None of this is meant to raise doubts about the moral case against monocultures. In fact, the project departs from the assumption that monoculture is one of the most underrated problems of our time. But moral indignation has not triggered a collapse of monocultures yet: agricultural production regimes are so firmly entrenched that they have defied numerous critics with ease. As a history project, MaMoGH is not in the business of changing the world. But those who work towards a more sustainable world food system may come to work in a more targeted, effective manner if they gain a better understanding of how monoculture works from the inside.
As every decent study of history, this endeavor has taken a deep plunge into the documents. The project is dedicated to a bottom-up approach, and that makes it crucial to take a close, multidimensional look at individual production regimes, producers, scientists, workers, and plots of land.
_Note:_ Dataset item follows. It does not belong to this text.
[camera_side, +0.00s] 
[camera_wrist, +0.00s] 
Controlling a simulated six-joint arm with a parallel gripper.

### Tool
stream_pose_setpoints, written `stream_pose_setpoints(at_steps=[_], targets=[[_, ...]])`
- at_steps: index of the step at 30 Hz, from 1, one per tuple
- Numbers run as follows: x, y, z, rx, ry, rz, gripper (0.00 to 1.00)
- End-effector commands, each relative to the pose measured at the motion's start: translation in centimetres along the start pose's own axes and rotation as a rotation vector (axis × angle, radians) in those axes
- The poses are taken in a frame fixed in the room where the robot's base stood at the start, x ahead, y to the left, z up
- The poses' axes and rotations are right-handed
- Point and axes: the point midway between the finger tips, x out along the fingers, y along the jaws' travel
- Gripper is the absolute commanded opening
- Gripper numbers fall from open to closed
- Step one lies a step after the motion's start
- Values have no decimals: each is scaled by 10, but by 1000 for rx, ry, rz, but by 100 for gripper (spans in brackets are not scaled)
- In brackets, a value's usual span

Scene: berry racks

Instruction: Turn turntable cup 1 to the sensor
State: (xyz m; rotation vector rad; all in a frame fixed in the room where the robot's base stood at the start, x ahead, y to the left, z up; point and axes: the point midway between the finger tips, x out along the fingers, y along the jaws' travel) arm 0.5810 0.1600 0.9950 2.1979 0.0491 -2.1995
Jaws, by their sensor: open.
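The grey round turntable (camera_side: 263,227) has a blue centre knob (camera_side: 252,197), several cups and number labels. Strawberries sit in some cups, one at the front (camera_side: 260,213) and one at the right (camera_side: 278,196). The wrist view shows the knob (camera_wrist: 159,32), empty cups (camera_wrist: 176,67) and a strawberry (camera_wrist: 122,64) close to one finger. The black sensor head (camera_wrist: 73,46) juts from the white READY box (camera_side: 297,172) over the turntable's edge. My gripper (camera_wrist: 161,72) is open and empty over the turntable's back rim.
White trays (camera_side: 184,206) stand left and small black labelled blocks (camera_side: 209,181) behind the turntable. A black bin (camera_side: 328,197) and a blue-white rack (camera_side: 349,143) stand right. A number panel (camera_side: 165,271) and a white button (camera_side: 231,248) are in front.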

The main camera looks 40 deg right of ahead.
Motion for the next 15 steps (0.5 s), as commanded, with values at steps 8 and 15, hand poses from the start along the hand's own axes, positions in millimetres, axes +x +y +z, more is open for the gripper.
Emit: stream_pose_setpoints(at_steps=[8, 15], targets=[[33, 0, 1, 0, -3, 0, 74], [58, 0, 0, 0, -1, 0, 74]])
Team members have visited archives and libraries in the United States, Australia, India, France, Germany, and the United Kingdom, and they work on commodities as diverse as oranges, eucalyptus, almonds, tobacco, and pork. As the project has passed the half-time mark, the focus gradually shifts from archival work to writing.

At the same time, discussions within the project have produced a set of theorems, observations and terms that guide all projects. This conceptual framework serves an enabling function: individual researchers can develop a deeper understanding of their respective monoculture if they recognize that the challenges in their case study reflect a general pattern. At the same time, case studies help to identify problems with this framework that call for conceptual revisions. The project website provides a preliminary summary of some key theorems.
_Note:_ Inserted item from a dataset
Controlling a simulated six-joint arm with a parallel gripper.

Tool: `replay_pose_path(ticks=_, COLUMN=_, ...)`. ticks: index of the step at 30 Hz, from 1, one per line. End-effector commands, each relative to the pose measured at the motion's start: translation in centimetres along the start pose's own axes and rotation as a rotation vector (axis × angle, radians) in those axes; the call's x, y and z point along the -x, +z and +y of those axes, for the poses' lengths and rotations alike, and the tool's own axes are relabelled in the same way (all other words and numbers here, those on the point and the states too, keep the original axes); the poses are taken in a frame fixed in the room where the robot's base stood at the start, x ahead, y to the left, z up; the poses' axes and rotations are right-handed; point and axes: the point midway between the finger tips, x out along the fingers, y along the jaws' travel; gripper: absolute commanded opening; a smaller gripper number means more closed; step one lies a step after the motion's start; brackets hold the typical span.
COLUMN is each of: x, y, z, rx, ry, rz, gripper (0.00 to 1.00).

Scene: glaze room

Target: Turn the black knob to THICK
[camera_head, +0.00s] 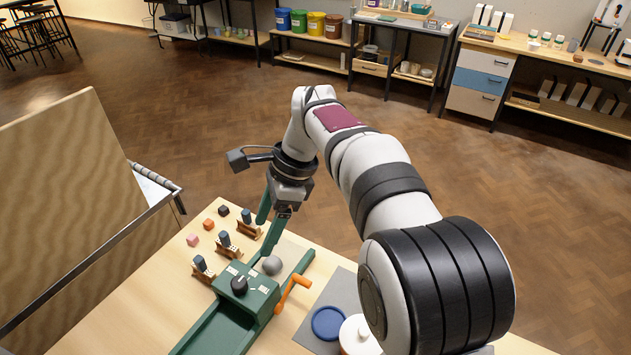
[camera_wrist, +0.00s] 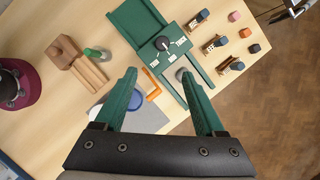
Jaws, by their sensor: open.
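The black knob (camera_head: 239,285) sits on top of the green slab roller's raised block (camera_head: 258,298), with small white labels around it. It also shows in the wrist view (camera_wrist: 162,43), with a pale pointer mark on it. The lettering on the labels is too small to read, so I cannot tell which one is THICK. My gripper (camera_head: 266,240) is open and empty, its green fingers pointing down above the far end of the machine. In the wrist view my gripper (camera_wrist: 165,88) has its fingers wide apart, with the knob beyond the tips. Nothing touches the knob.
A grey ball (camera_head: 272,265) lies on the machine bed beside the block. An orange crank (camera_head: 293,292) sticks out on the right. Blue-topped stamps (camera_head: 225,240) on wooden stands and small coloured cubes (camera_head: 208,224) stand to the left. A blue lid (camera_head: 328,323) and white jar (camera_head: 358,336) stand right.

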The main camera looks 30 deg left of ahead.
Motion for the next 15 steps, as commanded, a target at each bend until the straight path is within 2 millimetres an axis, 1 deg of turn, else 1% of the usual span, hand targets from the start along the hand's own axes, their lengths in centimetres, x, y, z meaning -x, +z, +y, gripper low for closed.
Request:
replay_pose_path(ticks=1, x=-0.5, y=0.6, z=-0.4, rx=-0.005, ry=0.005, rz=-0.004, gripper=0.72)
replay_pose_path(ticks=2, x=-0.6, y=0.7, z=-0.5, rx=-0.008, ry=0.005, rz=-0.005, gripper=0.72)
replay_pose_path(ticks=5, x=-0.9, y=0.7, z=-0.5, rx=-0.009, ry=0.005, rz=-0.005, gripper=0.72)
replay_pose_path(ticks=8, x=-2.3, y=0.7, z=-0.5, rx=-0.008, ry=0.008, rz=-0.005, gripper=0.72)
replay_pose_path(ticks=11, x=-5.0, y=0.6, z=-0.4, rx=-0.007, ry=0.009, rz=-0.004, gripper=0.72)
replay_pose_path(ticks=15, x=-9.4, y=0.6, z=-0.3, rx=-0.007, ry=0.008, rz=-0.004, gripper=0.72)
The expected result of the project is a set of conceptual tools that allow a better understanding of the resilience of monoculture: a comprehensive assessment of driving forces, enabling contexts and modes of crisis management. This toolset seeks to apply to any monoculture in agriculture and forestry that grew anywhere on this planet during the age of global modernity. It will be useful for two different groups: those who are interested in the making of the world food system in the age of global modernity and those who have a stake in the future of monoculture – be it as producers, experts, consumers, or critics of one of the numerous problems. After all, this is not a project that seeks to demonize monoculture. This is a project that seeks to give stakeholders a better idea of what they are doing.
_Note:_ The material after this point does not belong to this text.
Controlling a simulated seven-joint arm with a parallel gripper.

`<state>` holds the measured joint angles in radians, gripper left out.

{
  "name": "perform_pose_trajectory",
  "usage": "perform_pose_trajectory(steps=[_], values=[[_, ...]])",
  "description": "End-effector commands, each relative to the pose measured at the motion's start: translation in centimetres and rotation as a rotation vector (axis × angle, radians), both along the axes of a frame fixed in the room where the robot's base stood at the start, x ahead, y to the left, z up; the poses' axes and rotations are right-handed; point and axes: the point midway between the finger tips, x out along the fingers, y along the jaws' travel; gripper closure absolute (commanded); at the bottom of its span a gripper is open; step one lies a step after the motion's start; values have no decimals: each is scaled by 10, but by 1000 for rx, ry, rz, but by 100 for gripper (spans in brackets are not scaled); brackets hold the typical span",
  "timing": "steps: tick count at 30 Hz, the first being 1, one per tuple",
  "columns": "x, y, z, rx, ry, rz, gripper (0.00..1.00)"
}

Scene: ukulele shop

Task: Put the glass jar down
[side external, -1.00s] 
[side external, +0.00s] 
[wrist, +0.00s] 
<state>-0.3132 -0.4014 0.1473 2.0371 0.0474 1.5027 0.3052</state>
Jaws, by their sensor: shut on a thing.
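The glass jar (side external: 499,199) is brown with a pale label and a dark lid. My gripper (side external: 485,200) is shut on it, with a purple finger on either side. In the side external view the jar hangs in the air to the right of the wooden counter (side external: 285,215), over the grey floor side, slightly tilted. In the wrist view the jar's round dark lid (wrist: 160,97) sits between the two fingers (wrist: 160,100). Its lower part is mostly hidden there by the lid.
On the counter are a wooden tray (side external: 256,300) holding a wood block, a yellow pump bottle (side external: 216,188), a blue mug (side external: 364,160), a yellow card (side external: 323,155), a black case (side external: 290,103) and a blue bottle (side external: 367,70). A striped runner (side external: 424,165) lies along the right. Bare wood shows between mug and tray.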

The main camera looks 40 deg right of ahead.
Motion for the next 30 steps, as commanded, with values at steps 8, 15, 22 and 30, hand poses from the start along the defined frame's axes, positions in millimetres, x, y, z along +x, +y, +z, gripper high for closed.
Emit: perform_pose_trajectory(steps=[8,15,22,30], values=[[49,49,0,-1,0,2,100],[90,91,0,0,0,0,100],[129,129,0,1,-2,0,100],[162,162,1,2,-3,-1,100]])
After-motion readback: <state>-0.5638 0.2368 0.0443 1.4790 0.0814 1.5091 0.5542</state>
Results will include books and articles, the customary output of a history project – culminating in a synthetic book that will change our understanding of agricultural history. But in a project that seeks to speak beyond the boundaries of our profession, it seems legitimate to phrase our results in a way that other experts can understand. This is why the PI has coined a law of monoculture, knowing that historians are usually not in the business of developing laws. This is the law that should henceforth guide our engagement with monocultures worldwide:

“A resource arrangement that cannot work in theory can stumble on in practice.”

Nobody knows whether this stumble can continue, and at what price. But maybe this law can foster a more realistic idea of the global spread of monoculture: it is neither a victory run or a juggernaut but a highly unstable and somewhat unlikely outcome of history. And perhaps Frank’s Law of Monoculture, or FLOM for shorts, can bring people to rethink their infatuation with economic laws.